- _STATED EXERCISE_: Using the listing below, report all lines holding the word "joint".

- _SUPPLIED INFORMATION_:
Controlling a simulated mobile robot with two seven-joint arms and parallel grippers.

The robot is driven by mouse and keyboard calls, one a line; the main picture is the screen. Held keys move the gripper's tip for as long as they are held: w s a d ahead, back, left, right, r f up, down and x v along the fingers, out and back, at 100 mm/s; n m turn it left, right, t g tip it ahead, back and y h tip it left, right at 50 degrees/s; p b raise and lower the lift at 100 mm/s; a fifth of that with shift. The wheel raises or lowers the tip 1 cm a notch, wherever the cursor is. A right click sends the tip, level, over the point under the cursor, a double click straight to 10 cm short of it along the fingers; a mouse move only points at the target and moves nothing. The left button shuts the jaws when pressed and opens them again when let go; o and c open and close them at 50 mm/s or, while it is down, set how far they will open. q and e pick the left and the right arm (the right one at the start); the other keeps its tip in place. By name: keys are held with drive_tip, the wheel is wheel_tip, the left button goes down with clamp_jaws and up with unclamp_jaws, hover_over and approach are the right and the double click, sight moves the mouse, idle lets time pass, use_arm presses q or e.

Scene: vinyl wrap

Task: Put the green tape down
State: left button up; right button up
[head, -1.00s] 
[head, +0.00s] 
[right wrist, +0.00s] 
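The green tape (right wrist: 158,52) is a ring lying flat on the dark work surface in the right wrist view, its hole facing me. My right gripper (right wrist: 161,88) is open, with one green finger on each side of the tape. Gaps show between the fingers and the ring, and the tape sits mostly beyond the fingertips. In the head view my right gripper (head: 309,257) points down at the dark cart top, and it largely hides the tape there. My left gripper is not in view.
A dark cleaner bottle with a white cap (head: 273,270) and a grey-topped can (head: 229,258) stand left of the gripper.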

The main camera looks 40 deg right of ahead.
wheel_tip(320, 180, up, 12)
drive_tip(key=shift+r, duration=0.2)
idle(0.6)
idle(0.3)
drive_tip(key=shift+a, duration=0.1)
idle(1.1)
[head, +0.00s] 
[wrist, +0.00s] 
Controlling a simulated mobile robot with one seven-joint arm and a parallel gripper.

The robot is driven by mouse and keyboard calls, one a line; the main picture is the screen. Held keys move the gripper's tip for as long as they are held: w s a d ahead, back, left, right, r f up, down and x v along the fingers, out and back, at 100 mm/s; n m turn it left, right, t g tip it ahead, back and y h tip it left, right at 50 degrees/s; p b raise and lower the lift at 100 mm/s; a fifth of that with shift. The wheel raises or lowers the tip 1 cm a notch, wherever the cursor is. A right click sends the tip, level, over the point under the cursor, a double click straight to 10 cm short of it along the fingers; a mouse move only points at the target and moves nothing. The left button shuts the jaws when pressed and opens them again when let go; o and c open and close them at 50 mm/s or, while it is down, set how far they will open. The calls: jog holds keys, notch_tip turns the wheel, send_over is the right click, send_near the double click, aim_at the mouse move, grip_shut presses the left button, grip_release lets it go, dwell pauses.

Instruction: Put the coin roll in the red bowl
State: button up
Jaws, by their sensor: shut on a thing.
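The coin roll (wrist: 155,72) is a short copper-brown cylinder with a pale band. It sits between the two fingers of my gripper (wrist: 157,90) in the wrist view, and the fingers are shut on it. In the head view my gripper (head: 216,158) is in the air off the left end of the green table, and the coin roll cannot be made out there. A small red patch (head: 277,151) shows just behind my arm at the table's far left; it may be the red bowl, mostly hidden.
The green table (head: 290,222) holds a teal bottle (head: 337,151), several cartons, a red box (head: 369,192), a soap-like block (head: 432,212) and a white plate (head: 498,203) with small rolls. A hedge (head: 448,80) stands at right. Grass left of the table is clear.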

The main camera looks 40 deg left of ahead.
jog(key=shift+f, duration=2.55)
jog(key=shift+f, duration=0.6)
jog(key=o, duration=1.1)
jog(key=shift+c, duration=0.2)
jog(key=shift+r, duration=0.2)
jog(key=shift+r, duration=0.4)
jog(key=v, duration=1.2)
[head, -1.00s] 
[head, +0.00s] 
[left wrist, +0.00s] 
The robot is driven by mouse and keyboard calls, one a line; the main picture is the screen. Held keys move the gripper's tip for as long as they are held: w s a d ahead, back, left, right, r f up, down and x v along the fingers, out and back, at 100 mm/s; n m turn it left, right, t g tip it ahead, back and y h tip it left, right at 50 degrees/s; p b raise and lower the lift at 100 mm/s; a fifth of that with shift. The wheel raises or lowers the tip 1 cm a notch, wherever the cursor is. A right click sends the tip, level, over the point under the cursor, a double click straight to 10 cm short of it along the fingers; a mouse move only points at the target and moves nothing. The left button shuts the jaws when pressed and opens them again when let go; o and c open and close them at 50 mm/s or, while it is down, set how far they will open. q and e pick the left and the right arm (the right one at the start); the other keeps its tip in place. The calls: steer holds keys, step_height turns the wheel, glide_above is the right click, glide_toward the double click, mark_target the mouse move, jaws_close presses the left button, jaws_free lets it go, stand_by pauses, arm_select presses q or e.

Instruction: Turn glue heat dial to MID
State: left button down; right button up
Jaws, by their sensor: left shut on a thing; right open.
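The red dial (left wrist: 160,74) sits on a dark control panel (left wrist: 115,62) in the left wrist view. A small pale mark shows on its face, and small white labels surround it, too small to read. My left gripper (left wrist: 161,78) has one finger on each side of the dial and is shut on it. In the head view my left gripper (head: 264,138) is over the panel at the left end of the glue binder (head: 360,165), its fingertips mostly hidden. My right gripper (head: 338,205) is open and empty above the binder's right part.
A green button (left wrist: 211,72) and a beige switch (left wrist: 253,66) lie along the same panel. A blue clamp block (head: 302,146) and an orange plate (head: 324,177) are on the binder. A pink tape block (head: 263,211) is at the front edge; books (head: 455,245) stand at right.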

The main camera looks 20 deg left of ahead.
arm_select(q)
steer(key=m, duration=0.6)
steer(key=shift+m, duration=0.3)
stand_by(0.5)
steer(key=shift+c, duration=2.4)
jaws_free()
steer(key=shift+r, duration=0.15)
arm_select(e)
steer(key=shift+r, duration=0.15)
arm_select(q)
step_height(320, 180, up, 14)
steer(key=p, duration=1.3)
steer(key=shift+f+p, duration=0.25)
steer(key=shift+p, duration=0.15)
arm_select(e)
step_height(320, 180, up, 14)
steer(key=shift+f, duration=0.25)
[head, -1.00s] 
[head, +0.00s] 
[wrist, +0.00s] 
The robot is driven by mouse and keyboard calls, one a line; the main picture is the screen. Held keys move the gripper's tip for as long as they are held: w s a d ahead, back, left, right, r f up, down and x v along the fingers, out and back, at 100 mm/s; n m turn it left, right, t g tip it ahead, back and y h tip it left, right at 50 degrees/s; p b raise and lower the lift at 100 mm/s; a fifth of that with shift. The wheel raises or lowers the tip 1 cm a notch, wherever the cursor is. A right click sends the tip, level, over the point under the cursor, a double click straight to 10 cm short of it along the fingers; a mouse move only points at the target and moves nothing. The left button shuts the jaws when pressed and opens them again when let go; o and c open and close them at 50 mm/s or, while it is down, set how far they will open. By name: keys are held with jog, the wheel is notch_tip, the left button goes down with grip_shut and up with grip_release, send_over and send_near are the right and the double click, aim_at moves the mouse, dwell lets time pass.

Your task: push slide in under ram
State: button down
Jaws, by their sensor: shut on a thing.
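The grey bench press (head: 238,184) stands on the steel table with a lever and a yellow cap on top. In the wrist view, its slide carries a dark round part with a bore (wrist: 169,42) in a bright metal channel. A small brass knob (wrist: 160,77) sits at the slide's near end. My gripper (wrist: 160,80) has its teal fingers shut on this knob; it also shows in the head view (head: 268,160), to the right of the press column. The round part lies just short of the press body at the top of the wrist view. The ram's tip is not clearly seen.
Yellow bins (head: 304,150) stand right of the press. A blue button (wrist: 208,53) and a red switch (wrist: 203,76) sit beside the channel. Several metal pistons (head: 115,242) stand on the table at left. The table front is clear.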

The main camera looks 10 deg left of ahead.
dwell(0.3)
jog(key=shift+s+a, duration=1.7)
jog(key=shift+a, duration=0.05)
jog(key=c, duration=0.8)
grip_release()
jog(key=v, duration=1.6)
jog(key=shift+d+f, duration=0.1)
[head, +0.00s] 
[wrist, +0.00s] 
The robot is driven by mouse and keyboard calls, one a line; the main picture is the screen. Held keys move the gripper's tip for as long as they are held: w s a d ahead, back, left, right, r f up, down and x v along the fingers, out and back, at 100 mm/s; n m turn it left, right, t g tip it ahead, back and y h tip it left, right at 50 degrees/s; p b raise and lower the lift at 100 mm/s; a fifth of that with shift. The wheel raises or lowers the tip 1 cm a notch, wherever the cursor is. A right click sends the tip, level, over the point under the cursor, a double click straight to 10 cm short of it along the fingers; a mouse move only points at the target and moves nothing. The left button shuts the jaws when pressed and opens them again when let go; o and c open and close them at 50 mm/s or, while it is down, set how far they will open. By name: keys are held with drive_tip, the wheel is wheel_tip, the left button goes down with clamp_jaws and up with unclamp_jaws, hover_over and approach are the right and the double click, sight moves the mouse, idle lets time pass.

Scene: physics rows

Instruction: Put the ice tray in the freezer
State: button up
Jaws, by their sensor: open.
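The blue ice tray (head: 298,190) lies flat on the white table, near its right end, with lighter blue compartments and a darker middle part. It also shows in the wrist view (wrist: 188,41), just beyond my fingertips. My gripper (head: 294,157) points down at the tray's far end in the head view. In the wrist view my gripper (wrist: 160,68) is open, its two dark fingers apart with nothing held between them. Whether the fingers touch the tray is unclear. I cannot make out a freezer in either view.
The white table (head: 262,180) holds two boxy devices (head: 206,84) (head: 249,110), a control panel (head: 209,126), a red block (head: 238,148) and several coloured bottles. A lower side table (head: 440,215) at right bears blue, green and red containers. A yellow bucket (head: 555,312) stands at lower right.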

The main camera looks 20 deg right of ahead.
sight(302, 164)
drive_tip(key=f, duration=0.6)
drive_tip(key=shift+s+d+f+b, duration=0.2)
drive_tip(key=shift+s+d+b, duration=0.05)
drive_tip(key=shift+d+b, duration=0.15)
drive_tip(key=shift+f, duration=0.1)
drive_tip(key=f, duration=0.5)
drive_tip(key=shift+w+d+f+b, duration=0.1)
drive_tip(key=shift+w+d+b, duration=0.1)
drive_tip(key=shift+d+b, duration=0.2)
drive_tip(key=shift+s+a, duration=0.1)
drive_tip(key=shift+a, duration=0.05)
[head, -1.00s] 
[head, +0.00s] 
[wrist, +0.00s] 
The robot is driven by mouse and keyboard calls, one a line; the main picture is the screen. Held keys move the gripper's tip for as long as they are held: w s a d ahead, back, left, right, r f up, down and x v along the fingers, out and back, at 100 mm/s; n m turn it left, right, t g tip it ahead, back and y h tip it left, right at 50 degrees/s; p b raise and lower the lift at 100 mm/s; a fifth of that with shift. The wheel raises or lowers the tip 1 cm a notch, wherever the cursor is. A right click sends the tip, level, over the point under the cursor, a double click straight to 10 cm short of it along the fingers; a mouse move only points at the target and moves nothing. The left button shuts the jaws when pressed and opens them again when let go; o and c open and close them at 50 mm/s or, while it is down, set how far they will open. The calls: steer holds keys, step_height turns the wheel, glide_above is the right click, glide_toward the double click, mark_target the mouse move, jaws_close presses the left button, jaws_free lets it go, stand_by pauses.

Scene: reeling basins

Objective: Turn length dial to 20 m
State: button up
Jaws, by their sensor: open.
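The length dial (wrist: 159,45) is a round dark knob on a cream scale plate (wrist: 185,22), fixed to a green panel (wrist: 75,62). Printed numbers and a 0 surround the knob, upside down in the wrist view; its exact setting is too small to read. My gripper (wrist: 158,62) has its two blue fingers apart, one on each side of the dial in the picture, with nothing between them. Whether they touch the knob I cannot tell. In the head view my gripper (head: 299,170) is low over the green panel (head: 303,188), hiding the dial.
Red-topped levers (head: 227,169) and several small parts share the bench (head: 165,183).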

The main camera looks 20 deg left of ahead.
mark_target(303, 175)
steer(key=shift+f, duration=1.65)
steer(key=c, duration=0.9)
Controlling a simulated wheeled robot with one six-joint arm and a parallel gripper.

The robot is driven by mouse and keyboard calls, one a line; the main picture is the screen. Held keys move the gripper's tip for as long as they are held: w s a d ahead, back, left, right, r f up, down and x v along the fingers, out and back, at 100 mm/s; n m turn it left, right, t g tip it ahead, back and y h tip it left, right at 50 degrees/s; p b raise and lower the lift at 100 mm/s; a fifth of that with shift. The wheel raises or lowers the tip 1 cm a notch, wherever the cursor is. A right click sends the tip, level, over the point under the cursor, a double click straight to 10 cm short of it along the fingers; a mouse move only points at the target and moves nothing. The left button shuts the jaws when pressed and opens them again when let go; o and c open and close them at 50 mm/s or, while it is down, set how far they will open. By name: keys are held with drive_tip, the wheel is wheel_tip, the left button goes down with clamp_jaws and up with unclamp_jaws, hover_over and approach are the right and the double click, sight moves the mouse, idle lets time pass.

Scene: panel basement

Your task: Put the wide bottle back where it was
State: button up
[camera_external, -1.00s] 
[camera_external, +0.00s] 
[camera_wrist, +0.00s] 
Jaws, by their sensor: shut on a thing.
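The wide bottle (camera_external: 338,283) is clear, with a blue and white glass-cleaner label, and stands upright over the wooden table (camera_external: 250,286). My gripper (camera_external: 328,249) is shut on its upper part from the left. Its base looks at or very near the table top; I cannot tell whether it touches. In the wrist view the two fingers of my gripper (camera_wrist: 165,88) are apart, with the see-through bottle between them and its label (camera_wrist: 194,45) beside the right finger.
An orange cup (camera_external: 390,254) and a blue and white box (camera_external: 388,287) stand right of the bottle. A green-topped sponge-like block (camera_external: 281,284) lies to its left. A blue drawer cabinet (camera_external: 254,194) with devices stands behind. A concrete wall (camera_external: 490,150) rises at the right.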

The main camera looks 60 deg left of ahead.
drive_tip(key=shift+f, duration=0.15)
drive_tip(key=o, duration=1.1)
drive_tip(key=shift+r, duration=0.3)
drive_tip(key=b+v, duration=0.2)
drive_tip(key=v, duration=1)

- _EXERCISE SOLUTION_:
Controlling a simulated mobile robot with two seven-joint arms and parallel grippers.
Controlling a simulated mobile robot with one seven-joint arm and a parallel gripper.
Controlling a simulated wheeled robot with one six-joint arm and a parallel gripper.

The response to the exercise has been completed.